Maternity Monday: Stuff breaks*

Cupid–that’s what we’re naming the baby, with his Valentine’s due date and all.  Baby Gaga would probably have been cooler but I like to pretend I’m not that trendy.

I went to Babies R Us this weekend to help a friend register for her new baby and I was kind of overwhelmed thinking about all the stuff we’re going to have to buy for our third one.  Baby stuff, it seems, has a life expectancy of 1 to 1.5 kids, as everything seems to have broken on Rocco.  Here’s a short list:

Car seat/stroller: The car seat is now expired and the stroller snapped in half one day while we were taking Rocco for a walk in it.  He has been cranky every since.

Crib: Cribs with drop-down sides have since been recalled.  I don’t know if I can bring myself to buy a new one though…is that really bad?

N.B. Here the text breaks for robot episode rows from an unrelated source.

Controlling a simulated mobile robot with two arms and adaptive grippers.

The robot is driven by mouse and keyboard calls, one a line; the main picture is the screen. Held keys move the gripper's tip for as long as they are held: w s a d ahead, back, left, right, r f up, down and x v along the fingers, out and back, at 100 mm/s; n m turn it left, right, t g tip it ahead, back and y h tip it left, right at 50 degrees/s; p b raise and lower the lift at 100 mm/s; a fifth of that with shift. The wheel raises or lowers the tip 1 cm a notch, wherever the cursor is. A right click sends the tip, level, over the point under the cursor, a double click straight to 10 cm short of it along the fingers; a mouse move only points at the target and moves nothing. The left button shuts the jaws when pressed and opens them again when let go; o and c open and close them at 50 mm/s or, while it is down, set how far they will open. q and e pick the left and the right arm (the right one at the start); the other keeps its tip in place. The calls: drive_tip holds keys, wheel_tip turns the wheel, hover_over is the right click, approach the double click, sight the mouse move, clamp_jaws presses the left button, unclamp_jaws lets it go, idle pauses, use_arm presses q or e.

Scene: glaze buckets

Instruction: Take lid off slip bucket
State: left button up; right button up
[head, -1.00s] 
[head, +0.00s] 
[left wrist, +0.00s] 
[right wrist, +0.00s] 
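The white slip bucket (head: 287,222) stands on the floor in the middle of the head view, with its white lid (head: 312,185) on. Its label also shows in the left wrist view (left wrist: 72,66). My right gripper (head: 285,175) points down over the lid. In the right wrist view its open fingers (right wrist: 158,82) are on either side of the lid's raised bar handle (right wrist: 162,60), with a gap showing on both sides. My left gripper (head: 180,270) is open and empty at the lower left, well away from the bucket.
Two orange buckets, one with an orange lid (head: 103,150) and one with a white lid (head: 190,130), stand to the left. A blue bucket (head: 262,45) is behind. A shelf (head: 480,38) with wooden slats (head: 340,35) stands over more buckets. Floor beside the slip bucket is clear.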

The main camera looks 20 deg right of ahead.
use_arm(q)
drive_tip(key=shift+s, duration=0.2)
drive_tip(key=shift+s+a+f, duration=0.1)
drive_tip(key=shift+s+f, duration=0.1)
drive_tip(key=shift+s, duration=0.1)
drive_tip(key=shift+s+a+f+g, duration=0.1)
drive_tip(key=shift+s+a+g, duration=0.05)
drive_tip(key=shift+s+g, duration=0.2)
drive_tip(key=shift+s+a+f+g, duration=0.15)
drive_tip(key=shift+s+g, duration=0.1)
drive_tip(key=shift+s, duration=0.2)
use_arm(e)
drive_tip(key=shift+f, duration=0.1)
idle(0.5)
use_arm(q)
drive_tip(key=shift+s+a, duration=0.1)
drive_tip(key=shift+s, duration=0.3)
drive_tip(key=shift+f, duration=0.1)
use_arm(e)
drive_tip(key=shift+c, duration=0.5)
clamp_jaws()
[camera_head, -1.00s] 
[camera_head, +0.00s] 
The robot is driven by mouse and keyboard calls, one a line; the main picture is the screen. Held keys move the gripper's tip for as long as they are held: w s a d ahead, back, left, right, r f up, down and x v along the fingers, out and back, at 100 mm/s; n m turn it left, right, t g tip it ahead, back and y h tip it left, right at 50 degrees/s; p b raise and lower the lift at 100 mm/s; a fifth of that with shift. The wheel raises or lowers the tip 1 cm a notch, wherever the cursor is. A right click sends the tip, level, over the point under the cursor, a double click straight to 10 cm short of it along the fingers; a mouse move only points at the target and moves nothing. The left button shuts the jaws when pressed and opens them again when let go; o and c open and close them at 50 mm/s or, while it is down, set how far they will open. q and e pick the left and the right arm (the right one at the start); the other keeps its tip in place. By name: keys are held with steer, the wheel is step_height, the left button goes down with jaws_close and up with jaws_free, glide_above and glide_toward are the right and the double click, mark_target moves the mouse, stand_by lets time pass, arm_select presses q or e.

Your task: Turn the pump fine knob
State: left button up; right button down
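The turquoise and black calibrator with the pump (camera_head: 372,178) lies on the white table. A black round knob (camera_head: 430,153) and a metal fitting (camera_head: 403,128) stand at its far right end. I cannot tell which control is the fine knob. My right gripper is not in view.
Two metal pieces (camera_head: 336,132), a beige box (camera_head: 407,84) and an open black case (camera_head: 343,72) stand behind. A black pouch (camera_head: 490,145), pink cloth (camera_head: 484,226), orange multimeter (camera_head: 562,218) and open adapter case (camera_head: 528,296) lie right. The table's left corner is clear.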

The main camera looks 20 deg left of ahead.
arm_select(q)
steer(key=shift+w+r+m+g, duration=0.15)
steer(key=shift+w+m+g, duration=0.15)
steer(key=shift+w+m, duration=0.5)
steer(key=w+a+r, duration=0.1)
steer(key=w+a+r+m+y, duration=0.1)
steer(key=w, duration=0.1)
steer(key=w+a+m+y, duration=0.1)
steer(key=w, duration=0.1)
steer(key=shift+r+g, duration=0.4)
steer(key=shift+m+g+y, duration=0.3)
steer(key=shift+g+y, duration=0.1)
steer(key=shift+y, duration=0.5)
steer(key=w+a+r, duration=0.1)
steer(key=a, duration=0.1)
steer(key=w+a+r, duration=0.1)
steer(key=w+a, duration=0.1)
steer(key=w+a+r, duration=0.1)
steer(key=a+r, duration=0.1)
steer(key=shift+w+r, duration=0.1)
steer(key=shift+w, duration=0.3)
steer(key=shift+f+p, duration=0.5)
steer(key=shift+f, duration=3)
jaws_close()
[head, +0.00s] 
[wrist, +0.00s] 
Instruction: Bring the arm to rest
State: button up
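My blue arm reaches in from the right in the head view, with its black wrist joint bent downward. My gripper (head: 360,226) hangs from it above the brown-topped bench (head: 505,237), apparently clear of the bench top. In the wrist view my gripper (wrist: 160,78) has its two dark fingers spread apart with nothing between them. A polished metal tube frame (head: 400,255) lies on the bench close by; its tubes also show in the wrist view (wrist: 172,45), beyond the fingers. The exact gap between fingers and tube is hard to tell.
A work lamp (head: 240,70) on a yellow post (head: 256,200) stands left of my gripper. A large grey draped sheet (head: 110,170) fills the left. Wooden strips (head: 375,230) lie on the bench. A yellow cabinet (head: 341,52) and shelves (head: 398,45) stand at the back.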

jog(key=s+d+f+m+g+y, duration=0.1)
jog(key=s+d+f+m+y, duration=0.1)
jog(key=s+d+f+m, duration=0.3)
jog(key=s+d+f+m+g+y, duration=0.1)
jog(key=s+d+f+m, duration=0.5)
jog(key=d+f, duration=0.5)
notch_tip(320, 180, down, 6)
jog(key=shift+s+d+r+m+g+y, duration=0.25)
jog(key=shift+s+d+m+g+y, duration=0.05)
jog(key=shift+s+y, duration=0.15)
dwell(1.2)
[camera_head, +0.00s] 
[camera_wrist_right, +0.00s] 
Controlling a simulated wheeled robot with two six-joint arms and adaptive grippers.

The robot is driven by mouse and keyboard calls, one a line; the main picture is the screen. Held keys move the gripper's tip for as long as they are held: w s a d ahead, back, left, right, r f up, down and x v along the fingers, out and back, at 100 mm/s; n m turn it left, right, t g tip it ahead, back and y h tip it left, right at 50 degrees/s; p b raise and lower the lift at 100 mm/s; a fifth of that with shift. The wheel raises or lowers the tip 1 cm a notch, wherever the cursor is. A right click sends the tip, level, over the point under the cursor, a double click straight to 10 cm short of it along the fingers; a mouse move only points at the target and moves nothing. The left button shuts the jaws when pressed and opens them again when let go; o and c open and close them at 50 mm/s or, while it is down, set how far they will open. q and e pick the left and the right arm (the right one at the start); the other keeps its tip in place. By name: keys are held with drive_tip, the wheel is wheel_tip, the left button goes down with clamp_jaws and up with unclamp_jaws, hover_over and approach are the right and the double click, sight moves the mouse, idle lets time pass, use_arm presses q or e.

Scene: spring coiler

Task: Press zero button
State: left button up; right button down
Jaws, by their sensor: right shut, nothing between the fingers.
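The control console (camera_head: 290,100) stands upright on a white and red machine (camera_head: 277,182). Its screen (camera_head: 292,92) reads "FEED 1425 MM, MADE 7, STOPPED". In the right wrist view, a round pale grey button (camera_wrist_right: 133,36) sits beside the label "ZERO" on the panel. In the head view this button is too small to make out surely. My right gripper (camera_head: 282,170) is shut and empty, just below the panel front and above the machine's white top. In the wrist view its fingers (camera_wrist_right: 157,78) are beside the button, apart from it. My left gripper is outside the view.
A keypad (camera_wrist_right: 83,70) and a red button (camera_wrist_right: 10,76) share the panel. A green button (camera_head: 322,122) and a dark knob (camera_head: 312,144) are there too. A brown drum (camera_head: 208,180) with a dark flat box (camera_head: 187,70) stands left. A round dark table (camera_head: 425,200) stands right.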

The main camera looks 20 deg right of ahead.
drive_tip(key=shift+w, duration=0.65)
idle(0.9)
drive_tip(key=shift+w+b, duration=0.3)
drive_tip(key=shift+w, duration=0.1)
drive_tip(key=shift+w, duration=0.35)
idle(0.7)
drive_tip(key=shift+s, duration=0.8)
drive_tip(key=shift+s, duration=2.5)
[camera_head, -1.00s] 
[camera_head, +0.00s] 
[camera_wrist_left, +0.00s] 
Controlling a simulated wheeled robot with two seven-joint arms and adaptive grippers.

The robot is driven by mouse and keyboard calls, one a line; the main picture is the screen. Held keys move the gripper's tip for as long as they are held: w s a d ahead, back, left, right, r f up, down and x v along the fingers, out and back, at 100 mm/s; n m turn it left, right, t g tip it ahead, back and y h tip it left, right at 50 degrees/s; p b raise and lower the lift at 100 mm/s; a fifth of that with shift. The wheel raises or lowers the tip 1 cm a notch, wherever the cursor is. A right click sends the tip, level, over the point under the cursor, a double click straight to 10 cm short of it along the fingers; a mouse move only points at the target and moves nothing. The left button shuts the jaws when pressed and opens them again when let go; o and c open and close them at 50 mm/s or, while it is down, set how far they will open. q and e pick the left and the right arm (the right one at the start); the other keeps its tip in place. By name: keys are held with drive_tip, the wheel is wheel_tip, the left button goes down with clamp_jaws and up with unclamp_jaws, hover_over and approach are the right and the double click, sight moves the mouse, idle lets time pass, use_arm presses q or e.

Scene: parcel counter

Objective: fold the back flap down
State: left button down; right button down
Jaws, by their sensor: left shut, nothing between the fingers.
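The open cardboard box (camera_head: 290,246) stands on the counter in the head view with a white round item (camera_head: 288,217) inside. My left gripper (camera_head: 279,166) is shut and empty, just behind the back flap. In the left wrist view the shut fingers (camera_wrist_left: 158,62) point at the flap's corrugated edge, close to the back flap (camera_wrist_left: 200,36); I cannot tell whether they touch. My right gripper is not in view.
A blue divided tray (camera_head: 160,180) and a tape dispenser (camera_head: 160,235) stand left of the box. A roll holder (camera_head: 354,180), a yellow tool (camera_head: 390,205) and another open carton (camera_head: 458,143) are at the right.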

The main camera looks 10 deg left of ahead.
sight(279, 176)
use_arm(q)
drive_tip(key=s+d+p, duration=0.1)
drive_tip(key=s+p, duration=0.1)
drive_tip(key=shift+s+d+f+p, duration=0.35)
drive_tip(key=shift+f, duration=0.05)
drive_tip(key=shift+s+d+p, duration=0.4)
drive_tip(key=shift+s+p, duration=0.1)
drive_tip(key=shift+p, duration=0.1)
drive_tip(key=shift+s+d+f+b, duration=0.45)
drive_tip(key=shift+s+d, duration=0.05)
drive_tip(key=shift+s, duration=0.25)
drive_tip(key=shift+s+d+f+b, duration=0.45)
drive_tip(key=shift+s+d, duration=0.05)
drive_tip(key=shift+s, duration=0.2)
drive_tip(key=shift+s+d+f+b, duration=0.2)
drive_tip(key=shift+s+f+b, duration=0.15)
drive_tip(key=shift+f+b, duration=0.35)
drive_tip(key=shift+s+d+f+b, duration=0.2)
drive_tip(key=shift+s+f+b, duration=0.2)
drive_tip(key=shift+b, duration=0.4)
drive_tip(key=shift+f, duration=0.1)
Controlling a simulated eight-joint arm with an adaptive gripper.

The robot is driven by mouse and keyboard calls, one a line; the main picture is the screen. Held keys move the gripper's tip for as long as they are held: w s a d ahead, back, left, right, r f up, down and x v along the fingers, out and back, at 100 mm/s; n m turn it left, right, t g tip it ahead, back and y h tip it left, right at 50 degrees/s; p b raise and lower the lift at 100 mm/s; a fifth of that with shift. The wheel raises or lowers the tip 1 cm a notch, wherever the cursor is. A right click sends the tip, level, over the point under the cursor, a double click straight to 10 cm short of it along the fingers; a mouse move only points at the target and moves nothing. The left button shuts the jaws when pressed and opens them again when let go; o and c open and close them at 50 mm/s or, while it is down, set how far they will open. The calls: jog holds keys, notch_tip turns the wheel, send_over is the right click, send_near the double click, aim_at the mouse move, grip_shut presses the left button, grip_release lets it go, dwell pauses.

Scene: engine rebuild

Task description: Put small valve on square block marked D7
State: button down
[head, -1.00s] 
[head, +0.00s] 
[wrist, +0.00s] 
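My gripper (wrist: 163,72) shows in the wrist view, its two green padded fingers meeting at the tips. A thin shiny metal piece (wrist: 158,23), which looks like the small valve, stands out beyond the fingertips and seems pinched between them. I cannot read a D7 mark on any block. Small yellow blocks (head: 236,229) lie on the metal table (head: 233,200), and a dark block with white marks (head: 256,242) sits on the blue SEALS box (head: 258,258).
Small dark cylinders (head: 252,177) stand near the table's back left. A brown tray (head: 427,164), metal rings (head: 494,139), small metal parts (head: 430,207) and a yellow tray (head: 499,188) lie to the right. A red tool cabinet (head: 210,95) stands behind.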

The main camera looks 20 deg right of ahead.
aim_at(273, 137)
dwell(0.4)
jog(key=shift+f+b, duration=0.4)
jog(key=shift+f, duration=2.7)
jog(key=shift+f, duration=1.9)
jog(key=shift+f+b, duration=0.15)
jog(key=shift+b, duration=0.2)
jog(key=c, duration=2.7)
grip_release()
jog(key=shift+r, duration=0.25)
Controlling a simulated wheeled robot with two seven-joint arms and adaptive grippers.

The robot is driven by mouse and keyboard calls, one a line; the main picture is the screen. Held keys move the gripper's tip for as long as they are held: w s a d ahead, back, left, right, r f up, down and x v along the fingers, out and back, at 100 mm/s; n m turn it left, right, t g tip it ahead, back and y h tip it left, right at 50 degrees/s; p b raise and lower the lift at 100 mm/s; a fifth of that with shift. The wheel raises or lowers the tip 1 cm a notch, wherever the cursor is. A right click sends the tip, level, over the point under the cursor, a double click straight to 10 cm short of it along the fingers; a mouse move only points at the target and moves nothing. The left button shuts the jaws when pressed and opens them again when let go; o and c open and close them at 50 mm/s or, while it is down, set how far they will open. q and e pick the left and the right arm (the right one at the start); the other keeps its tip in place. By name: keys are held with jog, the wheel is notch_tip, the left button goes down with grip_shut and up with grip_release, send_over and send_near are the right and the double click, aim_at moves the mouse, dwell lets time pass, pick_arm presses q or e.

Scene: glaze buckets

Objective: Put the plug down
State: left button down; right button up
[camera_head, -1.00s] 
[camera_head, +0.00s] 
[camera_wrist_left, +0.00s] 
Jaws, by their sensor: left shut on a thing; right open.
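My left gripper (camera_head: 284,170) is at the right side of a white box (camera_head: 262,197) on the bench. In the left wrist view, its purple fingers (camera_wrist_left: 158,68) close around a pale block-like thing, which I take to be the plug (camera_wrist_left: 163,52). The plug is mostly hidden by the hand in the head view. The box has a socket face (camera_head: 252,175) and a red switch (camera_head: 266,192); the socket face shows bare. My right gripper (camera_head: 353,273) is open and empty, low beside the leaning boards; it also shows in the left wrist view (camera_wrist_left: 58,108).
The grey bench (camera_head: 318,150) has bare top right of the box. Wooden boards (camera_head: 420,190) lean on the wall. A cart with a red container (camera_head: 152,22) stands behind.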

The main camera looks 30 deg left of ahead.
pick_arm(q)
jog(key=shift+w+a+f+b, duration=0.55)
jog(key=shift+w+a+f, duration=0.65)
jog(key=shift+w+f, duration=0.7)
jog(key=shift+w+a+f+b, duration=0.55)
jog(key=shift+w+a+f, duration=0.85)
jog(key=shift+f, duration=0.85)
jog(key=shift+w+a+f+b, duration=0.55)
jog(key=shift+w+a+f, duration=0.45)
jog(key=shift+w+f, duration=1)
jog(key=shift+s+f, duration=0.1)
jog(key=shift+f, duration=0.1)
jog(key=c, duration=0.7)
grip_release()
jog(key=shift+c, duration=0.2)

Bottles: We used the set we bought for Vincenzo with Rocco, as V never really took the bottle but Rocco thankfully would.  They’re loaded with BPA that has since been hit-listed and now Rocco keeps asking if he’s old enough to shave his legs.

Baby carrier: That’s our fault, though.  We got a cheap knock-off of the Bjorn way back when and it’s the equivalent of a standard belt hooked up to a cloth grocery bag, and it hurts.  We’re going Ergo this time.

Baby monitor: Ours was always kind of fuzzy but at least the police reports were interesting.  And then came the day I was outside gardening during R’s nap and couldn’t believe my luck that he was napping for three whole hours, but the baby monitor wasn’t making any noise (other than the regular fuzz) so everything must be okay, right?  When I went inside I found a red, blotchy, screaming, completely distraught baby who had not, it turns out, napped for three whole hours.  We splurged on R and bought him a new one for Christmas.

Diaper Genie: I was okay when the top snapped off of our first one—we just set it on there anyway and kept using it, and occasionally had to throw Rocco in the tub when he discovered the top would come off at his own will and he could empty all the diapers out of it.  But when the company upgraded to Diaper Genie II and stopped making the inserts for Diaper Genie I, there was nothing we could do but buy the new one.  The new one, for the record, is crap (pun intended) and now we’re going to have to buy another diaper pail.

Anyway, the Babies R Us trip was eye-opening not only in all the stuff we need to get but also in the realization that middle children really do have it rough and it’s not their mother’s fault. 

It’s Greco’s.

*I think I’ve written this post sometime before but SUCKER you read it again.